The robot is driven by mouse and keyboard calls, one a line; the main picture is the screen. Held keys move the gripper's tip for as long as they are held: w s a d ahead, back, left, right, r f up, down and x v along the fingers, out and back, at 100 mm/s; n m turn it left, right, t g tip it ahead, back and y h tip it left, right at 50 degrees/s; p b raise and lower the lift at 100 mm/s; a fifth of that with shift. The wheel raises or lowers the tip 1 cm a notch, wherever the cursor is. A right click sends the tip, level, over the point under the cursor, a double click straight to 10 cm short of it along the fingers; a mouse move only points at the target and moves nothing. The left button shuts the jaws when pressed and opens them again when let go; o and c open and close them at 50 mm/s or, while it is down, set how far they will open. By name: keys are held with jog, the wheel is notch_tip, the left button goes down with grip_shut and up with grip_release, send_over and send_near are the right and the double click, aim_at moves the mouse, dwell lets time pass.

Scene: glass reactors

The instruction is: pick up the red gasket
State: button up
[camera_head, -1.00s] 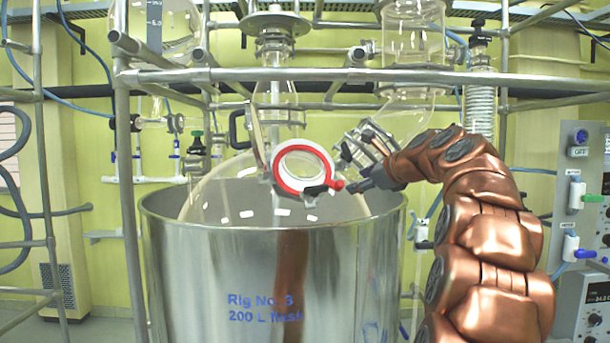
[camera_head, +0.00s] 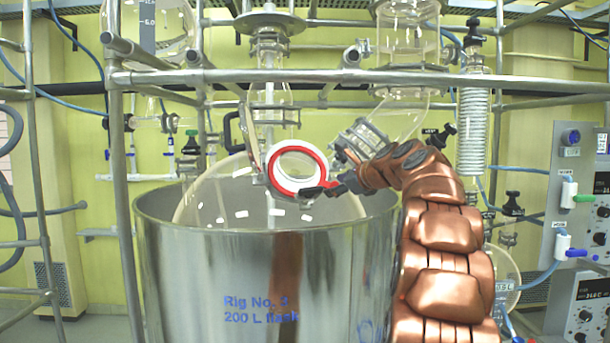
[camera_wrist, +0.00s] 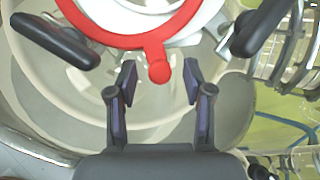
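The red gasket (camera_head: 272,180) is a ring with a small tab, set around a white ring on the glass neck above the steel vessel. Its tab points right, toward my gripper (camera_head: 324,189). In the wrist view the gasket (camera_wrist: 105,38) crosses the top, with its round tab hanging down. My gripper (camera_wrist: 160,82) is open there. The tab sits between the fingertips, near their ends, with a gap visible on both sides. Whether the tab lies at the fingers' depth I cannot tell.
The large steel vessel (camera_head: 200,260) stands below, holding a clear glass flask (camera_head: 205,197). Metal frame rails (camera_head: 400,77) cross above. Dark handles (camera_wrist: 52,40) flank the gasket in the wrist view. Control boxes (camera_head: 590,225) stand at the right.

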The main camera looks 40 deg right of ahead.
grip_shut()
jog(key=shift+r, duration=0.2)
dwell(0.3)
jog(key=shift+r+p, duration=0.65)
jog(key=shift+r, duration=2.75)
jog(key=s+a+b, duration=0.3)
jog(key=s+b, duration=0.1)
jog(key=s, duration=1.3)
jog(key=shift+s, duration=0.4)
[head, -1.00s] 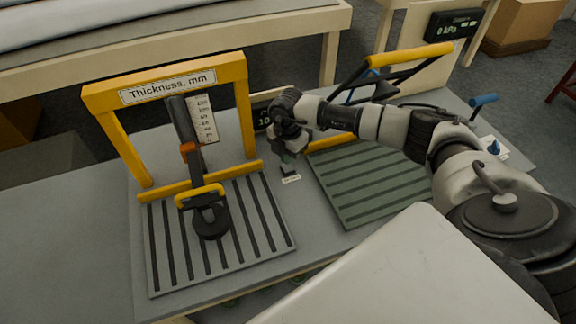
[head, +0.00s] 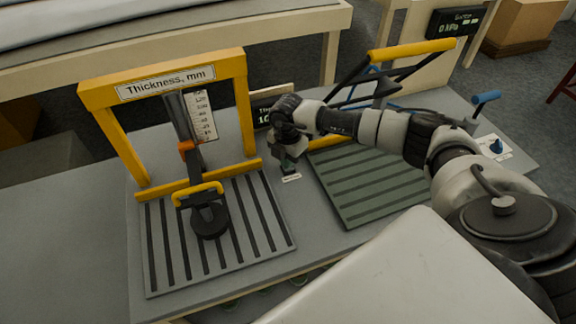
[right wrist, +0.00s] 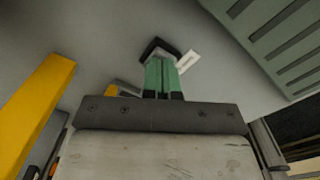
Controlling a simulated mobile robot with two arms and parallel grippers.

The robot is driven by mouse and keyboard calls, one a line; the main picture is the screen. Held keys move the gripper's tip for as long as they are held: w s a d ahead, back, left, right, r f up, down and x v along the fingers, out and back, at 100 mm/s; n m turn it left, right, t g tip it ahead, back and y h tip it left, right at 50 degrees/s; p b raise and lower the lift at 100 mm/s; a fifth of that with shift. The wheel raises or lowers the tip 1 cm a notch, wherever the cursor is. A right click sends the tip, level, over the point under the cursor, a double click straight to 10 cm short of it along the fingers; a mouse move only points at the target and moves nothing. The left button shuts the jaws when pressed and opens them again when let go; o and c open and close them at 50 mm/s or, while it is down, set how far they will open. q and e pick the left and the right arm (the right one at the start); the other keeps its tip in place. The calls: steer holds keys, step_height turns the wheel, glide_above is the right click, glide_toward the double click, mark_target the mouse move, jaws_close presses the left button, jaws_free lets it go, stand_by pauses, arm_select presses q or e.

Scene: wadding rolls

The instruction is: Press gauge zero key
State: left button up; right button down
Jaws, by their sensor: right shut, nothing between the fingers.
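My right gripper (head: 289,167) points down at the bench between the two fixtures, with its fingers together and nothing between them. In the right wrist view its green fingertips (right wrist: 160,68) overlap a small dark key block (right wrist: 155,46), with a white label (right wrist: 188,62) beside it. The label also shows in the head view (head: 292,178). The fingers cover part of the key, and I cannot tell whether they press it. The yellow thickness gauge frame (head: 243,110) stands to the left. A dark digital readout (head: 262,116) behind my gripper is partly hidden. My left gripper is not in view.
The gauge's slotted plate (head: 270,225) carries a round black foot (head: 209,220). A green ribbed plate (head: 365,190) with a yellow-handled frame (head: 410,50) stands to the right. A blue lever (head: 487,97) and a kPa display (head: 455,22) are farther right. Bare bench lies left.

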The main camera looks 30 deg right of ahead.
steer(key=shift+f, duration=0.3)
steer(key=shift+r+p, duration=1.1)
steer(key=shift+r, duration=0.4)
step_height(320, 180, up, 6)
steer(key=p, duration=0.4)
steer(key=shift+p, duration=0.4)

# # # #

**INSTRUCTION:**
Count how many lines contain "State" and give only that count.

**RESULT FOR THIS EXERCISE:**
2